A woman in her forties, maybe fifty, was driving a bus full of mentally handicapped children. It was her normal route, and things were going in the normal manner until a deranged man forced his way onto the bus and took the passengers hostage. The driver was able to remain calm and talk this man out of using the gun he was waving around. When reporters later asked her how she was able to do what she did, she replied, “I pray a lot.” Not “I prayed a lot.” Not a big dose of God in the moment. But “I pray a lot.” Day in, day out, connecting, grounding herself in God’s love. That’s how she did it.
The Basileia of God is like leaven.
Where the religious establishment focuses on the maintenance of its own power, the Kingdom slowly but surely builds up all people.

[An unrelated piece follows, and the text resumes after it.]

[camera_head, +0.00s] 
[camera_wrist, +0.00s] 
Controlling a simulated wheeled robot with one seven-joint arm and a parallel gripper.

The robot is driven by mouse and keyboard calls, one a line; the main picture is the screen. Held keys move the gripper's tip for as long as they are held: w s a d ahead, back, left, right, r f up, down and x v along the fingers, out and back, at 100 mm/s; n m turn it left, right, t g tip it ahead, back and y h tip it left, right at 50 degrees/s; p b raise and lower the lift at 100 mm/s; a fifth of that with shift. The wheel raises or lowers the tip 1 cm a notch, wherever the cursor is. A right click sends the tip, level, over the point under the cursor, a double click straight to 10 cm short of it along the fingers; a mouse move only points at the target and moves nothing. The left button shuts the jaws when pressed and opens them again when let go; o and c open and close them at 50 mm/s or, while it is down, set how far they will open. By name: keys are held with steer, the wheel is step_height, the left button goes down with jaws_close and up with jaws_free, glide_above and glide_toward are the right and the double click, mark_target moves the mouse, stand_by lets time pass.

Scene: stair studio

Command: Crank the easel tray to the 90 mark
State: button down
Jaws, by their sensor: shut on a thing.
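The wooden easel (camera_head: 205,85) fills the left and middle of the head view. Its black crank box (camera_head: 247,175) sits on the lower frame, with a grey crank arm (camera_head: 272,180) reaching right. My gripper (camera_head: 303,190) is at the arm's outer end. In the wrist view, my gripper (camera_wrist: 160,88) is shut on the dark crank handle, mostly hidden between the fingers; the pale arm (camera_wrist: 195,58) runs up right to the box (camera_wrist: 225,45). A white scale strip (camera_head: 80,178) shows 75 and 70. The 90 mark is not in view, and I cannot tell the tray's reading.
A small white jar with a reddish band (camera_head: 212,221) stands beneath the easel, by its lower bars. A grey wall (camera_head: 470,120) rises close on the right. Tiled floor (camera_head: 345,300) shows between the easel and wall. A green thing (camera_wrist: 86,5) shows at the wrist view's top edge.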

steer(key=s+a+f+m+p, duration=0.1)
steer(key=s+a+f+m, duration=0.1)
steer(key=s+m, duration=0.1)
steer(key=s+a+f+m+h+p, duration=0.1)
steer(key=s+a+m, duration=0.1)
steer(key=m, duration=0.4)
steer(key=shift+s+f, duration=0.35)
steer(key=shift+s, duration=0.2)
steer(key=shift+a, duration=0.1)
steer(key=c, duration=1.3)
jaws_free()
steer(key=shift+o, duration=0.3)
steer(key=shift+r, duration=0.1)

A group of mothers in East L.A. grew tired of living in fear of the gang members who seemed to run the neighborhood. During a Bible Study one day, they decided to stop living out of their fear. They all sat out on their front porches at the same time each day. The public presence of so many mothers made the gang members pretty uncomfortable. Many of them left. Some later joined the women in a community work party to paint over graffiti in the neighborhood.
The Basileia of God is like leaven that a woman mixed in with three measures of flour.
Where the worldly kingdoms are instigated and maintained by the privileged people, God’s Kingdom can be tended by whoever is willing to do the work. Women. The poor. The (gasp) Gentiles.
It’s not easy work. The woman is mixing this leaven into about fifty pounds of flour. That’s ten five-pound bags. She will have to knead all of that dough. Pushing and pulling and wiping the sweat on the sleeve of her clothes. She will have to shape the loaves and let them rise. Then, the next morning, she will carry the loaves to the village oven and bake them.
It’s not easy work. But when she is done, she will have bread. Lots of it. Enough to feed the other women at the oven, and their husbands, and their children. Enough to give to any homeless people she might pass on her way home. Enough to have a feast for her own family. Enough to feed any guests that might show up.
That, says Jesus, is what power looks like in the Basileia of God.